Moscou a prévenu dans la soirée lundi que toute tentative d'aggraver la situation serait susceptible d'entraîner "toute la région des Balkans dans un dangereux précipice". "Il ne fait aucun doute que le sang versé hier (dimanche) est une conséquence directe et immédiate de la politique du soi-disant +Premier ministre Albin Kurti+ d'incitation au conflit", ajoute le ministère russe des Affaires étrangères.
Pristina a déclaré son indépendance de la Serbie en 2008, près de dix ans après que l'Otan a contribué à repousser les forces serbes hors de l'ancienne province au cours d'une guerre sanglante qui a fait environ 13.000 morts, pour la plupart d'origine albanaise.

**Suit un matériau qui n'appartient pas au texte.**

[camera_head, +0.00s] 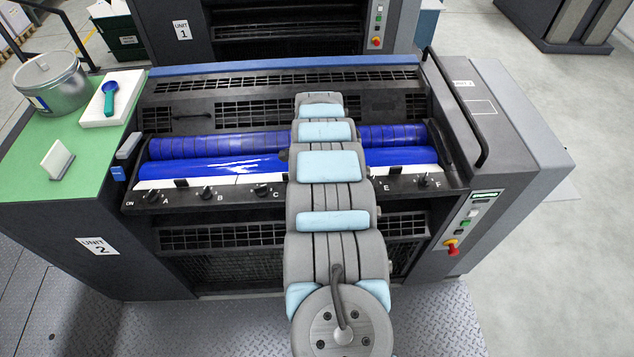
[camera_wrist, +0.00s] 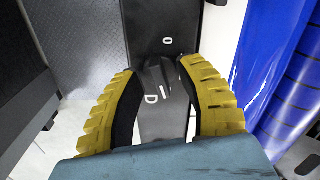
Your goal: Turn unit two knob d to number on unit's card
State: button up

La Serbie, soutenue notamment par ses alliés russe et chinois, refuse depuis de reconnaître l'indépendance du Kosovo, où vit une communauté serbe d'environ 120.000 personnes. Installée essentiellement dans le nord, certains de ses membres refusent toute allégeance à Pristina.
La région est, depuis, le théâtre de violences récurrentes, les dernières remontant au printemps, lorsque les autorités kosovares ont décidé de nommer des maires albanais dans quatre municipalités à majorité serbe. Cette mesure a déclenché d'importantes manifestations, l'arrestation de trois policiers kosovars par la Serbie et une émeute de manifestants serbes qui a fait plus de 30 blessés parmi les soldats de la KFOR.
La communauté internationale enjoint les deux parties à la désescalade. Mais les dernières tentatives de discussions entre Albin Kurti et Aleksandar Vucic ont échoué mi-septembre après à peine quelques heures.